▸ The request
Give the material once more, word for word, without any images.

::::::::

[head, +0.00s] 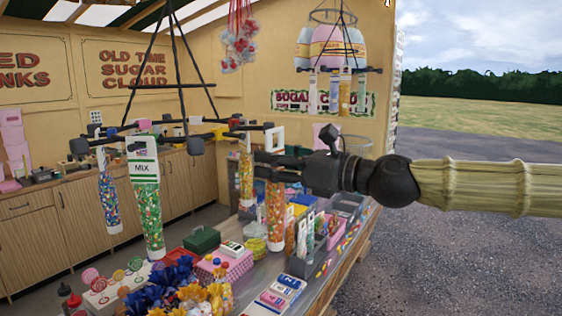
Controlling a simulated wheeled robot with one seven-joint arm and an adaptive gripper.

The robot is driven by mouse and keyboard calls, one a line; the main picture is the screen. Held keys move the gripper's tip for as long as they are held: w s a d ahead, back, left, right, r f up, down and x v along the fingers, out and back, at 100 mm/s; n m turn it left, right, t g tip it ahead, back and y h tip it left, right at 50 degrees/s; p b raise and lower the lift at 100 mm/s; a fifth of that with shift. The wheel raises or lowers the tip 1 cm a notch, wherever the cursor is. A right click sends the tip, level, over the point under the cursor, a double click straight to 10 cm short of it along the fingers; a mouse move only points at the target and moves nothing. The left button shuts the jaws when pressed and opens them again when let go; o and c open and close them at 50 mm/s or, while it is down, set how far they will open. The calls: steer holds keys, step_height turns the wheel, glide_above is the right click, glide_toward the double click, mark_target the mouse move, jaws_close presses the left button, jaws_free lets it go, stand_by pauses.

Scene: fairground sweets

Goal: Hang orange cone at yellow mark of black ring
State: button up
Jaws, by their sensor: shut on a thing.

::::::::

▸ Task solution
[head, +0.00s] 
Controlling a simulated wheeled robot with one seven-joint arm and an adaptive gripper.

The robot is driven by mouse and keyboard calls, one a line; the main picture is the screen. Held keys move the gripper's tip for as long as they are held: w s a d ahead, back, left, right, r f up, down and x v along the fingers, out and back, at 100 mm/s; n m turn it left, right, t g tip it ahead, back and y h tip it left, right at 50 degrees/s; p b raise and lower the lift at 100 mm/s; a fifth of that with shift. The wheel raises or lowers the tip 1 cm a notch, wherever the cursor is. A right click sends the tip, level, over the point under the cursor, a double click straight to 10 cm short of it along the fingers; a mouse move only points at the target and moves nothing. The left button shuts the jaws when pressed and opens them again when let go; o and c open and close them at 50 mm/s or, while it is down, set how far they will open. The calls: steer holds keys, step_height turns the wheel, glide_above is the right click, glide_toward the double click, mark_target the mouse move, jaws_close presses the left button, jaws_free lets it go, stand_by pauses.

Scene: fairground sweets

Goal: Hang orange cone at yellow mark of black ring
State: button up
Jaws, by their sensor: shut on a thing.

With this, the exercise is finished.